Eines der frühesten Bilder, die in der Ausstellung zu sehen sind, ist "Der Fotograf - freihändig". Sie ist beispielhaft für Groeblis Arbeit. Viel ist drauf nicht zu sehen; und gleichzeitig doch alles. Im unteren Viertel der Aufnahme ein Fahrradlenker. Im Metall der Lampe spielen sich unscharf Bäume, vielleicht ist ein Haus erkennbar. Ansonsten ist das Bild dominiert vom grauen Asphalt der Straße. Unscharf ist er, der Betrachter ist mit dem Fotografen in Bewegung. Auch technisch ist die Aufnahme anspruchsvoller als es auf den ersten Blick wirkt. Wie der Titel sagt, muss der junge Groebli den Lenker loslassen, um seine Kamera einzustellen. Die Schärfe auf den Lenker, Blende und eine Verschlusszeit einstellen, die so lang ist, dass die Bewegung erkennbar ist. Dann abdrücken und dabei möglichst die Kamera still halten, damit der Lenker scharf bleibt.

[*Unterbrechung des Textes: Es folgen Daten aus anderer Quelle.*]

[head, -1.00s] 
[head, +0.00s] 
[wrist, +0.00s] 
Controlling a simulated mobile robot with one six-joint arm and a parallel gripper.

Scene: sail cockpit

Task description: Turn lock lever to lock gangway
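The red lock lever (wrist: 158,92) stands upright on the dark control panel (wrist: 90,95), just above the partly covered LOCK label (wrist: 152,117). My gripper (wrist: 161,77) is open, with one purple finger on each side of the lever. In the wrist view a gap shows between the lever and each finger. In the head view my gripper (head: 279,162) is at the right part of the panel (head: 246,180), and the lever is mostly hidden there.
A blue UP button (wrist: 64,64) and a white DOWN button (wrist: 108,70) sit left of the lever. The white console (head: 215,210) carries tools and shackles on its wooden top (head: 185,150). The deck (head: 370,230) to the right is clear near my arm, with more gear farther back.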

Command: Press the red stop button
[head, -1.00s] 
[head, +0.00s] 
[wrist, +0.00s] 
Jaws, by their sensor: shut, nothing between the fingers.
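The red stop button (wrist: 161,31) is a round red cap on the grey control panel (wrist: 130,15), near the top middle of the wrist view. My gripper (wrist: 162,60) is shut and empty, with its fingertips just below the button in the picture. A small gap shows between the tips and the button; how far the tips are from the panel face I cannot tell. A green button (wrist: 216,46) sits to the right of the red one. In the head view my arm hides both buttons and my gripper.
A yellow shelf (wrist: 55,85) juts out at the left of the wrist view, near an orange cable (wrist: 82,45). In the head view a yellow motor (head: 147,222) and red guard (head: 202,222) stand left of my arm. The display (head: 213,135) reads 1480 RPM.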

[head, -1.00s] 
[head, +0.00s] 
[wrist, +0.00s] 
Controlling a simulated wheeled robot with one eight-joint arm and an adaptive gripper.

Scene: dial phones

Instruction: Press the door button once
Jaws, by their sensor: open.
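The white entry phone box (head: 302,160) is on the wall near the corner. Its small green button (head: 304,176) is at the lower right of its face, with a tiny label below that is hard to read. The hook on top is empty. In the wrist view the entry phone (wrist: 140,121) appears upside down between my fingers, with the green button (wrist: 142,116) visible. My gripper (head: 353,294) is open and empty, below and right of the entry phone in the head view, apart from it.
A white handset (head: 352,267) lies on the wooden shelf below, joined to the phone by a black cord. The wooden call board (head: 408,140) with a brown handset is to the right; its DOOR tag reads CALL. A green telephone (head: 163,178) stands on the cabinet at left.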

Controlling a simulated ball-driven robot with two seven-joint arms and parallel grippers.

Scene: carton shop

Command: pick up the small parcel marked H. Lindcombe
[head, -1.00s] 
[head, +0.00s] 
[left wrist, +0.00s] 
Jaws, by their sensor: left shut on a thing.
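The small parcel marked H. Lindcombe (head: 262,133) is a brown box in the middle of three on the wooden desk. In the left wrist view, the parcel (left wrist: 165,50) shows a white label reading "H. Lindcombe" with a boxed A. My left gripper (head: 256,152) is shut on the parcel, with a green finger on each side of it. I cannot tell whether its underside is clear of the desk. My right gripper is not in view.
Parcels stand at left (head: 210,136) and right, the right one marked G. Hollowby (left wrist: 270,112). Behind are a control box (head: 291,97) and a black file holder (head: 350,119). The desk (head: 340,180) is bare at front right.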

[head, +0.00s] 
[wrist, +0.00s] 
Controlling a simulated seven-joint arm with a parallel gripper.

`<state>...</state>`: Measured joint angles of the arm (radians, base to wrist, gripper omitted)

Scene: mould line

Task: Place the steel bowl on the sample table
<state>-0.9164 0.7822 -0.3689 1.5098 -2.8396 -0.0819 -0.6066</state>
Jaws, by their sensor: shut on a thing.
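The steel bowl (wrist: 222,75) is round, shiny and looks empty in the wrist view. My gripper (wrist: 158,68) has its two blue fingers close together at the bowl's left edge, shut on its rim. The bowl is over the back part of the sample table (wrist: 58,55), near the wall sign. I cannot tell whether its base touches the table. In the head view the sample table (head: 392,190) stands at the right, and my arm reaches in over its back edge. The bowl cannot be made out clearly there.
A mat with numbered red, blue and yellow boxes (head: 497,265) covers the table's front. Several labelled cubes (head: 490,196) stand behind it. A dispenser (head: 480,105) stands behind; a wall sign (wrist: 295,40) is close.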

Doch Groebli hat nicht nur die Bewegung fotografiert. Manchmal teilt er mit dem Betrachter auch das, was ihn selbst im Inneren bewegt. Beispielhaft dafür steht die Serie "Das Auge der Liebe" aus dem Jahr 1952. Es sind Aufnahmen der verspäteten Hochzeitsreise mit seiner Frau Rita. Geplant hatte Groebli, "persönliche Souvenir-Bilder" aufzunehmen, die Stimmung der französischen Hotels einzufangen, in denen das Paar untergekommen ist. Entstanden ist ein einmaliges und intimes fotografisches Liebesgedicht an seine Partnerin, das er 1954 als künstlerisches Essay veröffentlicht hat. Auch hier fangen die Bilder Bewegung ein: Rita, die auf einem Stuhl sitzend einen Strumpf anzieht, die als Silhouette im Bett liegt, während ein schmaler Lichtstrahl nur über ihren Arm fällt. Wer sich je gefragt hat, ob man Poesie auch mit einer Kamera schreiben kann, der findet bei Groebli die Antwort. Und sie lautet: Ja. Mindestens so berührend wie mit Worten.

Einen harten Kontrast zu diesen Aufnahmen bilden die Fotografien, die Groebli ein Jahr vor der Hochzeitsreise, 1951, als Reporter der Agentur Black Star während der Suezkrise bei der Schlacht in Ismailia gemacht hat. Sie zeigen Soldaten, die sich hinter Panzern verstecken, einen Verwundeten, der aus den Trümmern eines Hauses getragen wird. Und immer wieder den Tod. Zwei Gefallene vor einer zerstörten Hausmauer, am Bildrand liegt noch der Helm eines Soldaten. Ganz nah ist er am Geschehen, nimmt den Betrachter mit hinein in die Szenen. Auch hier entsteht eine - freilich ganz andere - Intimität. Noch heute, mehr als 70 Jahre später, hört man als Betrachter die Schüsse durch die Luft zischen, spürt die Angst, von der die verstörten Blicke der jungen Männer erzählen.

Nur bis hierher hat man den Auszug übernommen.